INSTRUCTIONS FOR THE TASK.
Restate, exactly and without pictures, the lines from the start of the listing below through the line holding "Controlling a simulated".

* Begin DATA SEGMENT *

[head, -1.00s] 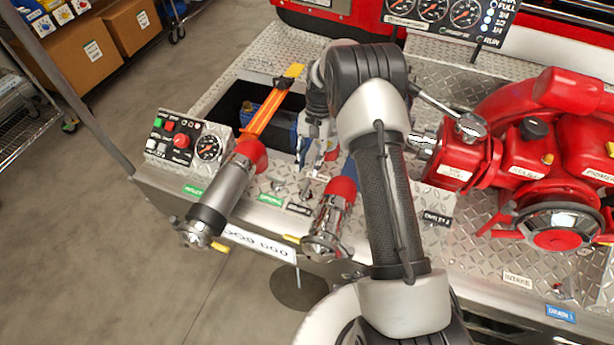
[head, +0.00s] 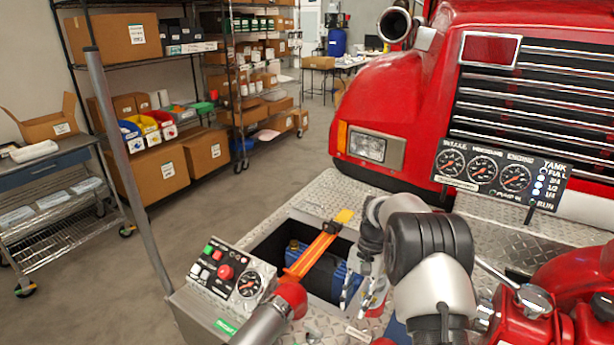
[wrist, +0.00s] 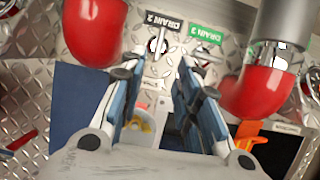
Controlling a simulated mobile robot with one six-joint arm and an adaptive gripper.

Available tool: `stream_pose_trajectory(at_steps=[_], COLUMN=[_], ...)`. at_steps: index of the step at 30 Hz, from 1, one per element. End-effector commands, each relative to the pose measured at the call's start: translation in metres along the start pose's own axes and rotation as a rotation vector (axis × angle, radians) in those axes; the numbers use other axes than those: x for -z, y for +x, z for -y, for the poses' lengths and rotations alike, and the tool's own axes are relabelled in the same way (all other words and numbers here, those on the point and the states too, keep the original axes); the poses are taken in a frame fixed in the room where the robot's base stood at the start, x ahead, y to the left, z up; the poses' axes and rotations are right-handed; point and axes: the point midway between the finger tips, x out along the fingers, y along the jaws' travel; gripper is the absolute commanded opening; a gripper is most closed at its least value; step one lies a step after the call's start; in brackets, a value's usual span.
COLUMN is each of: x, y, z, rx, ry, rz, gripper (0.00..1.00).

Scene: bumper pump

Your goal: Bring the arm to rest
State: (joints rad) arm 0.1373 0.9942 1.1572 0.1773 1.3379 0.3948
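My arm reaches over the diamond-plate deck of the red truck in the head view, bent at a grey and black joint. My gripper (head: 362,299) points down beside the dark recess with the orange strap (head: 312,255). In the wrist view my gripper (wrist: 160,62) has its two blue-grey fingers apart, with nothing held between them. A red-ended nozzle (wrist: 262,92) shows at right and another red end (wrist: 95,30) at upper left.
A control box (head: 228,275) with buttons and a gauge stands left of the recess. A gauge panel (head: 500,178) stands at the back right. Red pump parts (head: 575,290) lie close to my arm's right. The floor (head: 235,205) left of the deck is open.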

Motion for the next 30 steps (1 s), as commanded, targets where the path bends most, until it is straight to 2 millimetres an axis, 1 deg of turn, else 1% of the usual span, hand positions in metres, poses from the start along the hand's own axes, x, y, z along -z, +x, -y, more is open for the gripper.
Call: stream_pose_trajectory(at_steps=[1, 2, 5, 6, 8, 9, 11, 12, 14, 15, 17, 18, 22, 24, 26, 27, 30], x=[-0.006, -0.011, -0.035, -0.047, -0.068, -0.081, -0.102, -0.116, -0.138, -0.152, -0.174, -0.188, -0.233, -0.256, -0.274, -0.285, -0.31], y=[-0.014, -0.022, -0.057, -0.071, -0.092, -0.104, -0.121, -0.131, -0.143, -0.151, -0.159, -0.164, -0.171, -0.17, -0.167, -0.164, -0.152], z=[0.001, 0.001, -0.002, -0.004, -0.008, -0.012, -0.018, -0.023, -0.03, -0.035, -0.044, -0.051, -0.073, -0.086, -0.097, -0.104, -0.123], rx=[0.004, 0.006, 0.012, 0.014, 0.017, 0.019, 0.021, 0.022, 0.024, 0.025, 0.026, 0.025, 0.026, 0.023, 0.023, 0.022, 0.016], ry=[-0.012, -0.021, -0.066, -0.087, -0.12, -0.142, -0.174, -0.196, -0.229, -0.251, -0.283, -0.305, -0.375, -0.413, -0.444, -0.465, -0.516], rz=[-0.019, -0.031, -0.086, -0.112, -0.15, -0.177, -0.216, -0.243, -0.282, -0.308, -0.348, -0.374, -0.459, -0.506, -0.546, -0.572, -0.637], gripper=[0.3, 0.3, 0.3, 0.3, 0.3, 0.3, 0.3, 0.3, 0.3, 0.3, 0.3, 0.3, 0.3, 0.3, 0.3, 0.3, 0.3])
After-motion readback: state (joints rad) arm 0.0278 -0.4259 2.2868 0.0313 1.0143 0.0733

* End DATA SEGMENT *

ANSWER IN FULL.
[head, -1.00s] 
[head, +0.00s] 
[wrist, +0.00s] 
Controlling a simulated mobile robot with one six-joint arm and an adaptive gripper.

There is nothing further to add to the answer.